Technology is helping to transform monitoring methods that are used to monitor species that live in benthic – or ‘bottom’ - habitats. In the past, monitoring was almost always carried out through visual surveys conducted by scientific divers, equipped with a slate and a pencil, who took note of all of the target categories present within a given in a ‘transect’ area.
Today, underwater photography is playing an increasingly important role in these ongoing survey efforts. Modern cameras, equipped with high-definition sensors (up to 40 million pixels), high quality optics, as well as large capacity memory cards (practically no limit to the number of photos), allow for a significant increase in the amount of data that is collected during a trip and further, provides much more precise information to be obtained for the given environment. The extraction of data from the digital images (percentages of coral cover, species richness, etc.) is carried out in the laboratory.
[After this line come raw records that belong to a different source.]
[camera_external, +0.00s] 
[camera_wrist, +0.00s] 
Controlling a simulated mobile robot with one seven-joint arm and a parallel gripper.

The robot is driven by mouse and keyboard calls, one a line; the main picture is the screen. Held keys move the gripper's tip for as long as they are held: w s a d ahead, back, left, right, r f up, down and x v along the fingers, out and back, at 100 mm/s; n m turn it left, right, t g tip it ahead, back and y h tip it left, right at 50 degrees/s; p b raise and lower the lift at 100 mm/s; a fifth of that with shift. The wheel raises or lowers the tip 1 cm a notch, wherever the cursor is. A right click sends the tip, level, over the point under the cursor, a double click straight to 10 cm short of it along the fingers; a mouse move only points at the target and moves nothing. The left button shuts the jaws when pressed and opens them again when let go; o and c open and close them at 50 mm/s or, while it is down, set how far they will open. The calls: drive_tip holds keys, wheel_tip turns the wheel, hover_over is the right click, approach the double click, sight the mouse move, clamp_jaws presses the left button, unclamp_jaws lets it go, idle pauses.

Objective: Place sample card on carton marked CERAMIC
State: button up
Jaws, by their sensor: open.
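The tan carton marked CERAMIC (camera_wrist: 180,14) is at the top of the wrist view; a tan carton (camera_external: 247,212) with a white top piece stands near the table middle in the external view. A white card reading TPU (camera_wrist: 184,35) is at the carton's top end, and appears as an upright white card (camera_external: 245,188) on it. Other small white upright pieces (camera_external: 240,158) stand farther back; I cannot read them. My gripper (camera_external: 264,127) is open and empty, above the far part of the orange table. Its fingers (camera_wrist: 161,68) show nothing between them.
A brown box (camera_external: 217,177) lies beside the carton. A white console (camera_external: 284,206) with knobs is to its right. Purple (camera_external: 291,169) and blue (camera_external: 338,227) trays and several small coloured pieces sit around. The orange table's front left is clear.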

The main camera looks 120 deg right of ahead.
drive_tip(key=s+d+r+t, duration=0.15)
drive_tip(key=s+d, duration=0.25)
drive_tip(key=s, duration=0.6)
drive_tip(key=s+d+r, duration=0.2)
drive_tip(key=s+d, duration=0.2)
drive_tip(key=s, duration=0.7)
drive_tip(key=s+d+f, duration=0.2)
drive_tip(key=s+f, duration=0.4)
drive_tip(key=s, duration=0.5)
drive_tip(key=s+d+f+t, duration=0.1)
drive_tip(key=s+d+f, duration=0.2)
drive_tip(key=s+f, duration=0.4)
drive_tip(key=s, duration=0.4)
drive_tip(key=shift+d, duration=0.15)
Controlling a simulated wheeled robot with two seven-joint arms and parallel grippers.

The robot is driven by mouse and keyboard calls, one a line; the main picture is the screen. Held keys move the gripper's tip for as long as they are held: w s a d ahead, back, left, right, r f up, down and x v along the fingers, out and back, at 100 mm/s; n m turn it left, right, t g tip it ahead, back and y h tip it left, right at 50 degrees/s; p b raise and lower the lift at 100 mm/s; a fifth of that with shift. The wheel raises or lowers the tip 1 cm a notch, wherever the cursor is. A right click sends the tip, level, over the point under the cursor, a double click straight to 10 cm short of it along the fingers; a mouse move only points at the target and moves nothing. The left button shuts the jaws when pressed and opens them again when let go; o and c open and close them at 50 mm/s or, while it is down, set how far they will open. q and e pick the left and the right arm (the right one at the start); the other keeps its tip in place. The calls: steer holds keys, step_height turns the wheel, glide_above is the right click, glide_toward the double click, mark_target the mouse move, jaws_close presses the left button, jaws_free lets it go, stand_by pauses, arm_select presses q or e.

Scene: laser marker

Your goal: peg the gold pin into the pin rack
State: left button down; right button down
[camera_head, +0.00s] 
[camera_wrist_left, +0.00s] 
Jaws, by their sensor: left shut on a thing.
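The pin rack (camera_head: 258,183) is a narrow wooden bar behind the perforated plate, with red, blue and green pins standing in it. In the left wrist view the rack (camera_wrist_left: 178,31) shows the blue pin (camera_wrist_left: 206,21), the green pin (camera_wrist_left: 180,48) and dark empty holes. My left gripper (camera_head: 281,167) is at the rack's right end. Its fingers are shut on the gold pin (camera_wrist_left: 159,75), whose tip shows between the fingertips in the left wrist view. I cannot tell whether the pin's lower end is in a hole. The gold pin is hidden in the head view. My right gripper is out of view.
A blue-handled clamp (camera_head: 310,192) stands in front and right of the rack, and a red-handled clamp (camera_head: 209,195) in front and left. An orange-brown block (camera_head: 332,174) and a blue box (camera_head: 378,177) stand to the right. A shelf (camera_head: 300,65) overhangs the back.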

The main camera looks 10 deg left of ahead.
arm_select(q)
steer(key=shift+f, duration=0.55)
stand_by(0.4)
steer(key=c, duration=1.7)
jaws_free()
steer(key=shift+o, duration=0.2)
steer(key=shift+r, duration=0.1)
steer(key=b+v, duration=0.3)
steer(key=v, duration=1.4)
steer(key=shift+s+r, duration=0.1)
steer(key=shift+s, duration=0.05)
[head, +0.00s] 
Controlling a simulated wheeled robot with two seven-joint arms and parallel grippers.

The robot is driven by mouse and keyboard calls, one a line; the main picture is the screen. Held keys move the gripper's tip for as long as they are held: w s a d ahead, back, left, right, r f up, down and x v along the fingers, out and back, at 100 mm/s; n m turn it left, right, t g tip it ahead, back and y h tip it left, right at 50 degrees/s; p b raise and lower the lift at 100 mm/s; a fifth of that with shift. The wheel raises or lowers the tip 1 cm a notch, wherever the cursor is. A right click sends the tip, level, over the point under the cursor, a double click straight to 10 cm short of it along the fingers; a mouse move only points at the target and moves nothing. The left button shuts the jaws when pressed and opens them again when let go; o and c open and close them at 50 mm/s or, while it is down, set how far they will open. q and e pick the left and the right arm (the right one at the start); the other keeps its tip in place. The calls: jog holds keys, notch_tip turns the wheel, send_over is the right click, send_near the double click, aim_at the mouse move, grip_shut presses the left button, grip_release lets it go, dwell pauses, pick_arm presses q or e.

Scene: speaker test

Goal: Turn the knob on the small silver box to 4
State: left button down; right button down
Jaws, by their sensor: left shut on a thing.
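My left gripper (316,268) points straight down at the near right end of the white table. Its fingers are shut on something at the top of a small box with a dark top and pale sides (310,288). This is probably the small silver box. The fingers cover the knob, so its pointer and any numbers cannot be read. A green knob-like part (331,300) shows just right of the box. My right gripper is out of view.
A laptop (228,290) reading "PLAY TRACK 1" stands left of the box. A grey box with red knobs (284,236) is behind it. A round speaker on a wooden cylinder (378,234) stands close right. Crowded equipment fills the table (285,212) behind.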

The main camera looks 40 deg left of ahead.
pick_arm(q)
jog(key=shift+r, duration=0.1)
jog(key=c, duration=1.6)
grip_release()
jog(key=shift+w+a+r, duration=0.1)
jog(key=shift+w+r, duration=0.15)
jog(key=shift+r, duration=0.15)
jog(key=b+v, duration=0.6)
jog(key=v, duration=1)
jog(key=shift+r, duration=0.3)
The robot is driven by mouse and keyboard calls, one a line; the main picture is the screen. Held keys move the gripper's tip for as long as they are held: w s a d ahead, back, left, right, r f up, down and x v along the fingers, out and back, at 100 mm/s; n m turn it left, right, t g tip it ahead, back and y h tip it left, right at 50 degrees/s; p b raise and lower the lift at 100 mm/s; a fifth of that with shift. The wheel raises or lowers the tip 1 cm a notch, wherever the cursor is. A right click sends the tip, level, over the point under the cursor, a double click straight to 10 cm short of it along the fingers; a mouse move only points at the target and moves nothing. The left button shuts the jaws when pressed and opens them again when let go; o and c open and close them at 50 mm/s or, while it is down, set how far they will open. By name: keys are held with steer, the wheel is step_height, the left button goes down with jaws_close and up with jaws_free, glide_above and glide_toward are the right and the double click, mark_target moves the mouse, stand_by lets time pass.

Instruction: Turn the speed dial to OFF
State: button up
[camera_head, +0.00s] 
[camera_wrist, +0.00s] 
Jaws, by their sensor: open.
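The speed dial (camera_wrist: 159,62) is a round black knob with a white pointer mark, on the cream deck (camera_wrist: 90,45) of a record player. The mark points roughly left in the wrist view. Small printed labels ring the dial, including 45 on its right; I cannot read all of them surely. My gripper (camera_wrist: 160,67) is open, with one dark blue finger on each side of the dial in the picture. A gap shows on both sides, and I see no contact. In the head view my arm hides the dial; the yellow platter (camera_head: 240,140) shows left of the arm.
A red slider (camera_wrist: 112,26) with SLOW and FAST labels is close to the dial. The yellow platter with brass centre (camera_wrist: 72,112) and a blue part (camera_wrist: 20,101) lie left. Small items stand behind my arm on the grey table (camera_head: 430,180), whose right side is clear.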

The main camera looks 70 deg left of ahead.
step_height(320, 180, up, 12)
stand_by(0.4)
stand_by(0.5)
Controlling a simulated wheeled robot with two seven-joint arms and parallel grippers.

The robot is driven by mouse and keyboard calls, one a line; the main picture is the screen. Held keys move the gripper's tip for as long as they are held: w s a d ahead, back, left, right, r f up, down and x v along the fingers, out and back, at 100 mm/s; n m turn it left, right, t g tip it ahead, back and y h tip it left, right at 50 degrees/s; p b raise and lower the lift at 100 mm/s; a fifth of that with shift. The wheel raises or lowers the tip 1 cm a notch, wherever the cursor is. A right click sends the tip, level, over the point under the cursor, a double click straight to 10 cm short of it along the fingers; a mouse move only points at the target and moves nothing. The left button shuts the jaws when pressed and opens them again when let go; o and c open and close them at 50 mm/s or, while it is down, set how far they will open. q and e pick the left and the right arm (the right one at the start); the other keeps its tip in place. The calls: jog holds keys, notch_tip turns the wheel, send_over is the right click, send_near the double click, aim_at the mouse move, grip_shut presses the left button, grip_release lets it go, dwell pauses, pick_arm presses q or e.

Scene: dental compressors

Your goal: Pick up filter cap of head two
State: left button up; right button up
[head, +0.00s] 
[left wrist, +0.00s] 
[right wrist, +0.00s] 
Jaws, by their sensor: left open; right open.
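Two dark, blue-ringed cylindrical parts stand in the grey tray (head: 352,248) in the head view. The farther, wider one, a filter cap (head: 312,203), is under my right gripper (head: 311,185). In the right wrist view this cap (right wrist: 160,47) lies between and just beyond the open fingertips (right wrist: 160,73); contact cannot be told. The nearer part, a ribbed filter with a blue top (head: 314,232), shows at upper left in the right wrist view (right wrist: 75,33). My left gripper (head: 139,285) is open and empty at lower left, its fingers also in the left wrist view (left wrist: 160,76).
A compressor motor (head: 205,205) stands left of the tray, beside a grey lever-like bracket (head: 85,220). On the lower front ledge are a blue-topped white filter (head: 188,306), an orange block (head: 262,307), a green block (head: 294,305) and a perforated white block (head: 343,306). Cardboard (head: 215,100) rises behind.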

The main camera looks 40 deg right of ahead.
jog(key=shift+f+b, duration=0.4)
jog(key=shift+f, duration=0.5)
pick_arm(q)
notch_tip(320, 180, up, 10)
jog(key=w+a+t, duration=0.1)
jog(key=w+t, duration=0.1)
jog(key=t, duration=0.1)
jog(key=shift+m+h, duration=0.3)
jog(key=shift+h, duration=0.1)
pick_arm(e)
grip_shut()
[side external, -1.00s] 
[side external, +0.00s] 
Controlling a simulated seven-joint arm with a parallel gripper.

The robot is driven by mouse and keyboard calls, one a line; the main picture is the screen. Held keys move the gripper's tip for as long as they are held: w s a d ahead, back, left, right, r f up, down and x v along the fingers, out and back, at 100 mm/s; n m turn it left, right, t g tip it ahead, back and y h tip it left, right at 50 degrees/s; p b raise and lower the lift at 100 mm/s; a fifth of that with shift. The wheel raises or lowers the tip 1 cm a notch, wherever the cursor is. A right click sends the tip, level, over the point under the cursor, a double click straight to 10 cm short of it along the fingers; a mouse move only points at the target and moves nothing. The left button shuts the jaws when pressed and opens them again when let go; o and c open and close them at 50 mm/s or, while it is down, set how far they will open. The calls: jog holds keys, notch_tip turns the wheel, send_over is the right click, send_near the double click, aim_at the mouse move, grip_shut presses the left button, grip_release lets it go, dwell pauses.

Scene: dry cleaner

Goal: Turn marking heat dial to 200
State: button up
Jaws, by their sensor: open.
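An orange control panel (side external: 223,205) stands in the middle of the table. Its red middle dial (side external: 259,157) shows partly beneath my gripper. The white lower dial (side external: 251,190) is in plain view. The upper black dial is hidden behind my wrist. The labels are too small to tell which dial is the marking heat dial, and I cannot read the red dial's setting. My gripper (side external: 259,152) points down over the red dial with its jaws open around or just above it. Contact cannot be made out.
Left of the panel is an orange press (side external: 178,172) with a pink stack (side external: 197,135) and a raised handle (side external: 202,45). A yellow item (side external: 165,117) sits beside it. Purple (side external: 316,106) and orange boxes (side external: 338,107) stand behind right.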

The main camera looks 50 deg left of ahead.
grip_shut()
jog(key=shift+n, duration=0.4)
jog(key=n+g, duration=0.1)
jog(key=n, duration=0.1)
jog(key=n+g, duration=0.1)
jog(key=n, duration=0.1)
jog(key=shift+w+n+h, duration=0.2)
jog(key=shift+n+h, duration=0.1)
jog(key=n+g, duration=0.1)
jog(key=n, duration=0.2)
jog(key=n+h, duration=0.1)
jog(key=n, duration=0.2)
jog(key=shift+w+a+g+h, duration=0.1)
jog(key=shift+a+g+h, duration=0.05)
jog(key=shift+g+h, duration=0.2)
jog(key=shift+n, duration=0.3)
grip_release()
The other advantage of photography is that it can be used to archive the data, allowing us to return to the images to complete the extraction of information or to visually compare a site from one year to another.
Modern cameras also allow for automatic data collection in rapid sequence, which is increasingly used to characterize habitats in 3 dimensions; several thousand photographs are taken with a minimum of effort in the field, and then analyzed in the laboratory for several hours by powerful computers to build a 3-dimentional image of the reef (see article 100 island training).